Après une longue traversée de l’Europe marquée par la précarité et la douleur, Mame Mor Diarra Dieng a choisi de revenir à Joal-Fadiouth, dans la région de Thiès (au Sénégal), pour bâtir une vie solide grâce à ses efforts et à son courage. Son histoire, empreinte de sacrifices et d’espoir, incarne la résistance d’une jeunesse qui refuse de se laisser abattre.
Sous un soleil ardent, la sueur perlée sur le front, un homme au teint noir debout au milieu d’une grande quantité de poissons séchés étalés sur des structures en bois. C’est Mame Mor Diarra Dieng. D’une grande stature, un regard direct et souriant, il se tient fièrement derrière ses étals de poisson fumé. Migrant de retour au pays après un long exil, l’homme à la corpulence moyenne incarne la lutte quotidienne pour survivre et bâtir un avenir meilleur au Sénégal.

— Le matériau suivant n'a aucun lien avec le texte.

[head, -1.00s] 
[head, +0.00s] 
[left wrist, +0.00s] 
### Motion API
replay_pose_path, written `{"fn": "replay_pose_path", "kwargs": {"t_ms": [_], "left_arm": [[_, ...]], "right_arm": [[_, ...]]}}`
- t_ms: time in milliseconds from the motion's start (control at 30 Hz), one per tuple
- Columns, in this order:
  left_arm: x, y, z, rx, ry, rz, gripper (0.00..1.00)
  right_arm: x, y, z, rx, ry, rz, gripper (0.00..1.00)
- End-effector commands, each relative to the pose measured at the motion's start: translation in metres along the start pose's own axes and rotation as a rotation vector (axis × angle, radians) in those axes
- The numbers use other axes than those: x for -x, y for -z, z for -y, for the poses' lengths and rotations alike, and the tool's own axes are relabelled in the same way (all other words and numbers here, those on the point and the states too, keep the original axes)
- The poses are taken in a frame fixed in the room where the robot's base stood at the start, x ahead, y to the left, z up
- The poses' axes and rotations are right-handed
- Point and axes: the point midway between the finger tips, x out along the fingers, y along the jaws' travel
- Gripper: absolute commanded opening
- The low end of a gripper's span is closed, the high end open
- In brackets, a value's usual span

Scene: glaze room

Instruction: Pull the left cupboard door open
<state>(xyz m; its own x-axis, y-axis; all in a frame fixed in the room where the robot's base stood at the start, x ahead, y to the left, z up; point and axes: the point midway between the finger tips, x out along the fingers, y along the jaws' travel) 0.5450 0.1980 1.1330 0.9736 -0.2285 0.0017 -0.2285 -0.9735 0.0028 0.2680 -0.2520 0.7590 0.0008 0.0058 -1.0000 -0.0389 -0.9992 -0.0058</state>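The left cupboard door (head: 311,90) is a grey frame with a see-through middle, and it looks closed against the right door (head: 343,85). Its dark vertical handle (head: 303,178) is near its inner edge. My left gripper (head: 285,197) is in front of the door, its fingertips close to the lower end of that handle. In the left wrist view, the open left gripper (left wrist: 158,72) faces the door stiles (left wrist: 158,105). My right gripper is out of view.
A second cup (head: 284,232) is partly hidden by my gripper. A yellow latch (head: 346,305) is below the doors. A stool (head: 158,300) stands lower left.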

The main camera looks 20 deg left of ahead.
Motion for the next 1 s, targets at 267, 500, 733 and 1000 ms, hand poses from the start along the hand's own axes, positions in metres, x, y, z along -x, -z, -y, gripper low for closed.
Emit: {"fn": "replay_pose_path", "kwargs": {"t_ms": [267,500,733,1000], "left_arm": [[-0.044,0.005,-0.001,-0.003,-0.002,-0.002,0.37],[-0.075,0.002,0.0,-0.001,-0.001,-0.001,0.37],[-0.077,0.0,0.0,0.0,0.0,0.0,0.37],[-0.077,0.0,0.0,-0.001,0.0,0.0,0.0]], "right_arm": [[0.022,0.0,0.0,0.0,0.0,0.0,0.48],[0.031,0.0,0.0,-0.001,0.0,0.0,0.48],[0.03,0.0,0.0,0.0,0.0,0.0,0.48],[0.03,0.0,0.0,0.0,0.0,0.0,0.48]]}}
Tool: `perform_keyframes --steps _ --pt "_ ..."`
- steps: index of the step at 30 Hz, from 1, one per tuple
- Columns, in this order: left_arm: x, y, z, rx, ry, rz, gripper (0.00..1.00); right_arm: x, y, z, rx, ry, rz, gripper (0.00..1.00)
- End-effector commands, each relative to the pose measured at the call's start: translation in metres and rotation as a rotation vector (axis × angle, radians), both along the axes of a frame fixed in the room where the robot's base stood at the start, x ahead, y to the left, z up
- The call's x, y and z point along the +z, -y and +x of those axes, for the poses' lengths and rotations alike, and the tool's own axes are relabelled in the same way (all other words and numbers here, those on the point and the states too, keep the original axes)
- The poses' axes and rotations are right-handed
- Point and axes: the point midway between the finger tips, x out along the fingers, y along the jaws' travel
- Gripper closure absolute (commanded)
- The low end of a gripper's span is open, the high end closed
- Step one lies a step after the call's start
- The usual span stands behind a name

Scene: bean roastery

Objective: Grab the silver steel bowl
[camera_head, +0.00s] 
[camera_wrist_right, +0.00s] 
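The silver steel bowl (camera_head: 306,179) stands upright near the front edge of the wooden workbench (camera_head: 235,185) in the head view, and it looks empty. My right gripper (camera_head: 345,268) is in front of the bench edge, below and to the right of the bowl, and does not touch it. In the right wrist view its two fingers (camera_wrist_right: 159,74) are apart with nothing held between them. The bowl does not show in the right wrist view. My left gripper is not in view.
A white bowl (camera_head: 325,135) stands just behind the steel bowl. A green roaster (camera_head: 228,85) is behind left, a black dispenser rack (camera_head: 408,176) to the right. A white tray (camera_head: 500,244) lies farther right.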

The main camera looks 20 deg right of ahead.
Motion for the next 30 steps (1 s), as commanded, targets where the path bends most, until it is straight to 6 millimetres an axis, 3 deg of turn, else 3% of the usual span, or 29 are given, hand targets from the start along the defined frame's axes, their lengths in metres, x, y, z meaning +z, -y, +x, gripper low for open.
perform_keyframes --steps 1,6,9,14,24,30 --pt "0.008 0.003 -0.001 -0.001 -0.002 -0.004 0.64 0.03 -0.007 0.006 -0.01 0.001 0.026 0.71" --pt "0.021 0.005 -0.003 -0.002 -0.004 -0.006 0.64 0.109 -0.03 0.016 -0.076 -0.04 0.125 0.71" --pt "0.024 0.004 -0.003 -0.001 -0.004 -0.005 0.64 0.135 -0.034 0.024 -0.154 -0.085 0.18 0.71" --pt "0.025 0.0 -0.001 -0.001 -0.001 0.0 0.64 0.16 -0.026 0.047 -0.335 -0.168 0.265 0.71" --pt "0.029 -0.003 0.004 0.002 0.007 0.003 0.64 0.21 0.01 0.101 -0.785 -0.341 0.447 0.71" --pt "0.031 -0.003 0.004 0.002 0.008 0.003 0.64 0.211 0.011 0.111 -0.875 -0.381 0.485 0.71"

De 2006 à 2017, Mame Mor quitte la pêche pour partir de Joal à Kafountine, puis se lance dans une aventure risquée : neuf jours en mer à bord d’une pirogue, avant d’être secouru par la marine espagnole après dix jours d’angoisse. « Quand les marins espagnols nous ont sauvés, ils nous ont emmenés dans un camp d’accueil. Nous y sommes restés 40 jours. Après, ils ont demandé si chacun avait des proches en Espagne, et j’ai appelé un membre de ma famille à Madrid », raconte-t-il avec émotion. La marine espagnole lui a offert le transport jusqu’à sa famille d’accueil, avec de l’argent de poche.
Son séjour en Europe dura 11 ans. En situation irrégulière, il travailla dans de petits commerces et dans l’agriculture. La vie y était rude : la police, la précarité, la distance avec ses proches. « C’était vraiment difficile. Je ne pouvais pas avoir un bon emploi et je me contentais de petits boulots », confie-t-il. La tragédie d’un ami, victime d’un accident lors de recherches de travail, fut un tournant décisif qui le ramena au Sénégal.
Le retour au Sénégal et la reconversion
De retour au Sénégal, encouragé par son frère, il se mit à transformer les poissons à Joal-Fadiouth. « Mon grand frère m’a prêté un local pour que je me lance dans la fumaison », explique-t-il. Depuis, il s’active dans ce secteur, achetant même un petit terrain pour faire sécher et fumer le poisson. Grâce à son métier, il parvient à financer son avenir, malgré la crise : la rareté et la cherté du poisson rendent son travail difficile. Il vend ses produits aux Burkinabés, à un prix compris entre 900 et 1100 francs CFA le kilo. Toutefois, les pertes sont fréquentes et l’avenir demeure incertain. Mame Mor Diarra songe parfois à repartir, mais cette fois, en respectant la légalité pour éviter les risques mortels de la migration irrégulière. Son conseil à ceux qui envisagent ce voyage : « Voyagez de façon légale, ou restez au Sénégal. »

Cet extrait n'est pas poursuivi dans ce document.